— Start Provided material —

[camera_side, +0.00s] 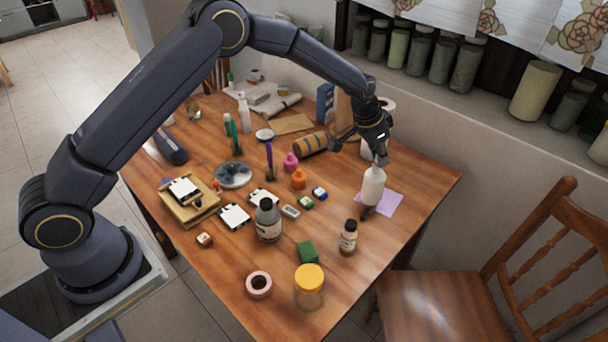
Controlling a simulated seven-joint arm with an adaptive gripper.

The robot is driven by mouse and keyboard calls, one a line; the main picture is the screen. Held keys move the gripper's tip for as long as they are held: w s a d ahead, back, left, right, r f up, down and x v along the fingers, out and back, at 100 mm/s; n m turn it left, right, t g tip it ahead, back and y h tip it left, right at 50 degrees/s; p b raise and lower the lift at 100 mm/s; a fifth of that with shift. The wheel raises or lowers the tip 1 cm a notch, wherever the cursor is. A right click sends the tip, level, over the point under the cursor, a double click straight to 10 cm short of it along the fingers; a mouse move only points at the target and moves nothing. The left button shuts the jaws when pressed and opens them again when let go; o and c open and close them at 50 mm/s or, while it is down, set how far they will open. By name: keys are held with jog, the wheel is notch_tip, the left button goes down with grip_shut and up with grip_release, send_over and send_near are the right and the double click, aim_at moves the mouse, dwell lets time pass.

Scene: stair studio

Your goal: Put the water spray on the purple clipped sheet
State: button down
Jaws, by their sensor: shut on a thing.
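The water spray, a white bottle (373,186), is upright at the right side of the table. My gripper (378,161) points down and is shut on the top of the bottle. The purple sheet (388,203) lies flat on the table, behind and to the right of the bottle's lower part, which covers some of it. A dark clip-like piece (367,213) shows at the sheet's near left edge, by the bottle's base. I cannot tell whether the base touches the sheet or hangs just above it.
A small brown bottle (348,237) stands just in front, and a grey bottle (268,220) farther left. A yellow-lidded jar (308,287) and pink tape roll (259,285) are near the front edge. A wooden chair (500,270) stands at the right. The table's right corner is clear.

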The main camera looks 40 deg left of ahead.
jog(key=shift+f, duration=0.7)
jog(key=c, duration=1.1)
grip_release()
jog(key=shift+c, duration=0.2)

— End Provided material —

▶ What you have to do:
Omit every picture, then repeat the remaining data exactly as it appears above.

▶ Response to this task:
[camera_side, +0.00s] 
Controlling a simulated seven-joint arm with an adaptive gripper.

The robot is driven by mouse and keyboard calls, one a line; the main picture is the screen. Held keys move the gripper's tip for as long as they are held: w s a d ahead, back, left, right, r f up, down and x v along the fingers, out and back, at 100 mm/s; n m turn it left, right, t g tip it ahead, back and y h tip it left, right at 50 degrees/s; p b raise and lower the lift at 100 mm/s; a fifth of that with shift. The wheel raises or lowers the tip 1 cm a notch, wherever the cursor is. A right click sends the tip, level, over the point under the cursor, a double click straight to 10 cm short of it along the fingers; a mouse move only points at the target and moves nothing. The left button shuts the jaws when pressed and opens them again when let go; o and c open and close them at 50 mm/s or, while it is down, set how far they will open. By name: keys are held with jog, the wheel is notch_tip, the left button goes down with grip_shut and up with grip_release, send_over and send_near are the right and the double click, aim_at moves the mouse, dwell lets time pass.

Scene: stair studio

Your goal: Put the water spray on the purple clipped sheet
State: button down
Jaws, by their sensor: shut on a thing.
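The water spray, a white bottle (373,186), is upright at the right side of the table. My gripper (378,161) points down and is shut on the top of the bottle. The purple sheet (388,203) lies flat on the table, behind and to the right of the bottle's lower part, which covers some of it. A dark clip-like piece (367,213) shows at the sheet's near left edge, by the bottle's base. I cannot tell whether the base touches the sheet or hangs just above it.
A small brown bottle (348,237) stands just in front, and a grey bottle (268,220) farther left. A yellow-lidded jar (308,287) and pink tape roll (259,285) are near the front edge. A wooden chair (500,270) stands at the right. The table's right corner is clear.

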The main camera looks 40 deg left of ahead.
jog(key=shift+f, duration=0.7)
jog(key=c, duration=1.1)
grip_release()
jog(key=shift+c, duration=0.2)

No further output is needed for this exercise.